5. Purchase and Sale Agreement: Seller and Purchaser, shall in good faith, prepare and execute a mutually acceptable Purchase and Sale Agreement within ten (10) business days after Seller has accepted this Letter of Intent. Seller shall not accept any offer with respect to the sale of the Property during the duration of the contingencies.
6. Other Conditions: Conditions precedent to closing this transaction shall include:
A. Due Diligence Period: The satisfactory approval of Purchaser’s inspection of all aspects of the Property during an
investigation period of ___________ (__) days (the “Due Diligence Period”), which will commence on receipt of all of the due diligence materials (“Due Diligence Information”) shown on the attached Exhibit A. Within ten (10) business days after the
execution of the Purchase and Sale Agreement, Seller shall make available to Purchaser the Due Diligence Information.
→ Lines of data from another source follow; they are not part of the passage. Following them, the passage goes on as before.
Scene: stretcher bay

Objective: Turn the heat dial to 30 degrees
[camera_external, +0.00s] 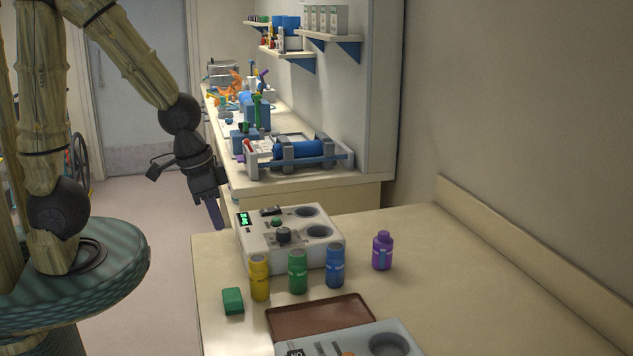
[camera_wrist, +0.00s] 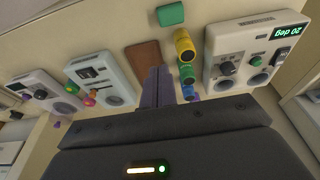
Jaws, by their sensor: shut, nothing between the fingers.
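The white heater box (camera_external: 280,258) stands on the near counter, with a dark heat dial (camera_external: 283,235) on its top. In the wrist view the dial (camera_wrist: 228,68) shows at the right. The box's green display (camera_wrist: 288,31) is upside down there and seems to read 20 deg. My gripper (camera_external: 218,218) is shut and empty, pointing down in the air left of the box, apart from the dial. Its purple fingers (camera_wrist: 157,86) show in the middle of the wrist view. The dial's pointer is too small to read.
Yellow (camera_external: 260,278), green (camera_external: 297,272) and blue (camera_external: 335,266) bottles stand in front of the box. A purple bottle (camera_external: 382,251) stands to its right. A green block (camera_external: 233,301) and brown tray (camera_external: 320,315) lie nearer. Another grey device (camera_external: 375,338) is at the front.

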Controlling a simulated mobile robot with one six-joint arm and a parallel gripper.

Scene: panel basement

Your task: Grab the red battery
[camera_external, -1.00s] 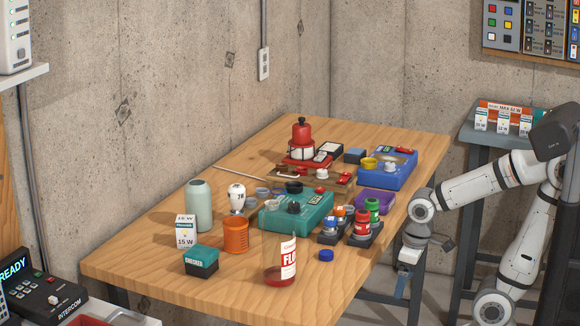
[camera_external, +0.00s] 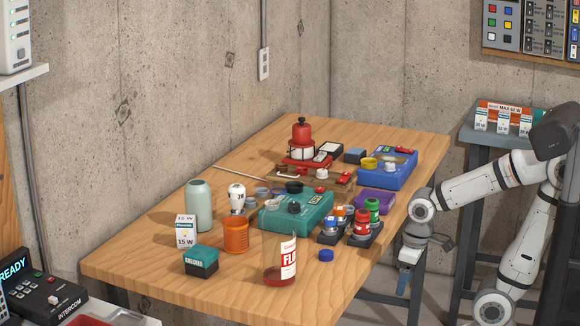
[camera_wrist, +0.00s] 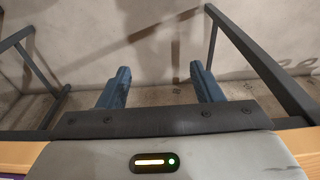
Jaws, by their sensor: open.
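A red cylinder with a light band, likely the red battery (camera_external: 362,223), stands upright in a dark holder (camera_external: 366,240) near the right edge of the wooden table in the external view. A green cylinder (camera_external: 372,207) stands beside it, and a blue-topped one (camera_external: 331,225) stands to its left. My gripper (camera_external: 404,284) hangs off the table's right side, below the tabletop and apart from the red cylinder. In the wrist view my two blue fingers (camera_wrist: 160,82) are spread with nothing between them. No battery shows in that view.
A teal box (camera_external: 297,216), a clear jar with red contents (camera_external: 279,262), an orange cup (camera_external: 236,236) and a blue box (camera_external: 388,170) crowd the table. A blue cap (camera_external: 326,255) lies in front of the holder. The wrist view shows dark table legs and the floor.

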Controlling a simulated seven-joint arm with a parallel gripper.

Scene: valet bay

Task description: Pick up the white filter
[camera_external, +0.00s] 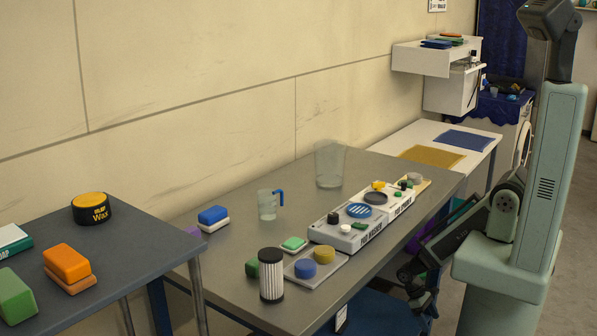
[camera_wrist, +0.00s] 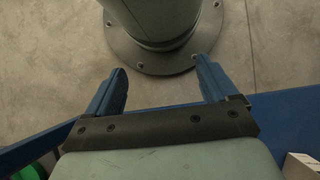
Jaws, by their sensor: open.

Review and acceptance of Due Diligence Information is subject to the approval of Purchaser, in its sole and absolute discretion.
B. Title/Survey: Seller, at Seller’s expense, shall cause the title company [Title and Escrow Company] to issue a preliminary title report (the “Title Report”), accompanied by legible copies of all recorded documents relating to easement, right-of-way, and all other matters of record affecting the Property. Seller, at Seller’s expense, shall cause to be delivered a current ALTA plat of survey of the Property, prepared by a duly licensed land surveyor acceptable to the Purchaser and the Title Company (“the Survey”). The Title Report and Survey shall be updated by Seller within ______________ (___) days of closing to the satisfaction of the Purchaser.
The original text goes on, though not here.